Could Barbara Stewart-Knox explain how, by stopping buying or eating meat, I would not be “compromising on flavour” (Letters, 23 May)? I certainly would not like to buy expensive, additive-filled plant-based meat alternatives – and nothing tastes quite like roast chicken or fried bacon.
Pete Lavender
Nottingham
• Elon Musk’s recent absence from Trump world (Whatever happened to Elon Musk? Tech boss drifts to margins of Trump world, 25 May) provides us with the latest example of the proverb: “If you are invited to dine with hyenas, beware; you are likely to end up as the last course.”
Christopher House
Hertford
• In the interview with Alan Alda (‘My mother didn’t try to stab my father until I was six’: Alan Alda on childhood, marriage and 60 years of stardom, G2, 26 May), his wife, Arlene, is reported as saying that the secret of a long marriage is “a short memory”. When the author Olivia Harrison was asked the secret of a long marriage, she replied: “You don’t get divorced.”
Margaret Coupe
Buxton, Derbyshire
• Tim Gossling (Letters, 23 May) suggests painting an errant tortoise’s postcode on its back so it can be returned home.
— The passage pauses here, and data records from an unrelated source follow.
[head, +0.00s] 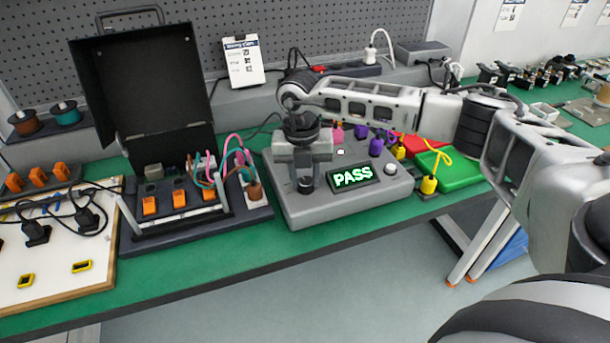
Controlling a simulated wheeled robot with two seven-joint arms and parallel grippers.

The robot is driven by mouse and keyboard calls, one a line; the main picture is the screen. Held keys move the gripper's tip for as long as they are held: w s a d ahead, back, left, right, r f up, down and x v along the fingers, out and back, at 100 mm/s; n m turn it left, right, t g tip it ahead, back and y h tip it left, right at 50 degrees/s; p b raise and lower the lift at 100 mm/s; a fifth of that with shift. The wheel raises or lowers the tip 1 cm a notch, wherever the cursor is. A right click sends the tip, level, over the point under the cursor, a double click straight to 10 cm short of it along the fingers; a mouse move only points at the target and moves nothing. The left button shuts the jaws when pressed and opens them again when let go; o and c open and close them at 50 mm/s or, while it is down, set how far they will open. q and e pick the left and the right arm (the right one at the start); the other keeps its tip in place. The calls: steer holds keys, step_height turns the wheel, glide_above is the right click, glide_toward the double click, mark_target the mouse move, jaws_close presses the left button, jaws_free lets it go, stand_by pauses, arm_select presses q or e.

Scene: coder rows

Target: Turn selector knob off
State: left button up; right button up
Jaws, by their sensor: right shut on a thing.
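A grey tester box (288,209) stands on the green bench. Its lit display (353,178) reads PASS in green. The selector knob (305,185) is a small dark knob at the left of the box's top panel. My right gripper (305,178) points down over it and is shut on the knob. The gripper hides most of the knob, so I cannot tell its angle or its markings. A white button (390,169) sits right of the display. My left gripper is not in this view.
Left of the tester is an open black case (140,95) with orange switches and coloured wires. A white-topped board (60,270) lies at far left.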

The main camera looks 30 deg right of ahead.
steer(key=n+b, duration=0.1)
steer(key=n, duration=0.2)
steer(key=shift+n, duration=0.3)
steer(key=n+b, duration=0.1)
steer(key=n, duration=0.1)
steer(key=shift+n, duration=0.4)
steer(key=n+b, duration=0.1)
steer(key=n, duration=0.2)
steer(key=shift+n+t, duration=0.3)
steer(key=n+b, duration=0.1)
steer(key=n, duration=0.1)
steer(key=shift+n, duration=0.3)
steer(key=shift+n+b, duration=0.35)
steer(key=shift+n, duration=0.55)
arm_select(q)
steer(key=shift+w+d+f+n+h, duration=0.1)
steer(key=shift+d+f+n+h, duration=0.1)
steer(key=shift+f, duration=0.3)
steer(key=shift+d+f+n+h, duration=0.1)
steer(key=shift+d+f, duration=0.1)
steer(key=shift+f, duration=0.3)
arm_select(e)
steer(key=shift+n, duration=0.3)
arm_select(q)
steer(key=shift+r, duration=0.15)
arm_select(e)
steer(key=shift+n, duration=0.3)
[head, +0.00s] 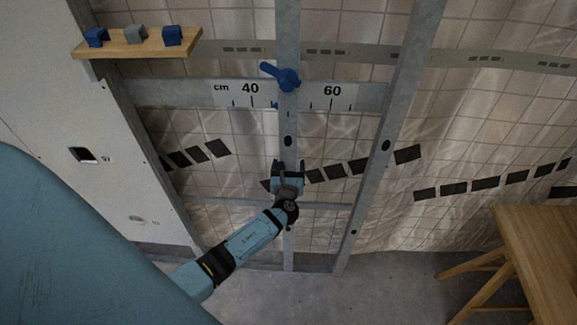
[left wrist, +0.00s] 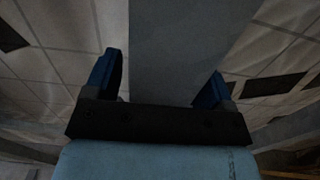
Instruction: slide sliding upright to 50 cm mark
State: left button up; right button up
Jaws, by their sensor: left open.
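The sliding upright (head: 289,140) is a grey metal post in the middle of the frame, standing between two other posts. It crosses the cm scale (head: 341,97) between the 40 and 60 marks and hides part of it. A small blue pointer (head: 275,105) shows at its left edge, a little left of midway between those numbers. A blue clamp handle (head: 283,76) sits on the upright at scale height. My left gripper (head: 288,166) is at the upright below the scale. In the left wrist view its open fingers (left wrist: 160,85) stand on both sides of the upright (left wrist: 180,45), with gaps visible.
A wooden shelf (head: 135,47) with blue and grey blocks is at upper left. A slanted post (head: 388,140) stands right of the upright. A wooden table (head: 540,245) is at lower right. The floor (head: 390,285) between is clear.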

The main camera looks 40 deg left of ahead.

My grandfather, a policeman, painted “Police” on the back of his tortoise so it was delivered to the nearest police station when it wandered.
Peter Afford
Teignmouth, Devon
• Paul Copas (Letters, 26 May) regrets Lucy Mangan’s failure to use the semicolon in her Digested week column. She more than makes up for that in her review of the Jane Austen documentary (26 May): five semicolons in one sentence.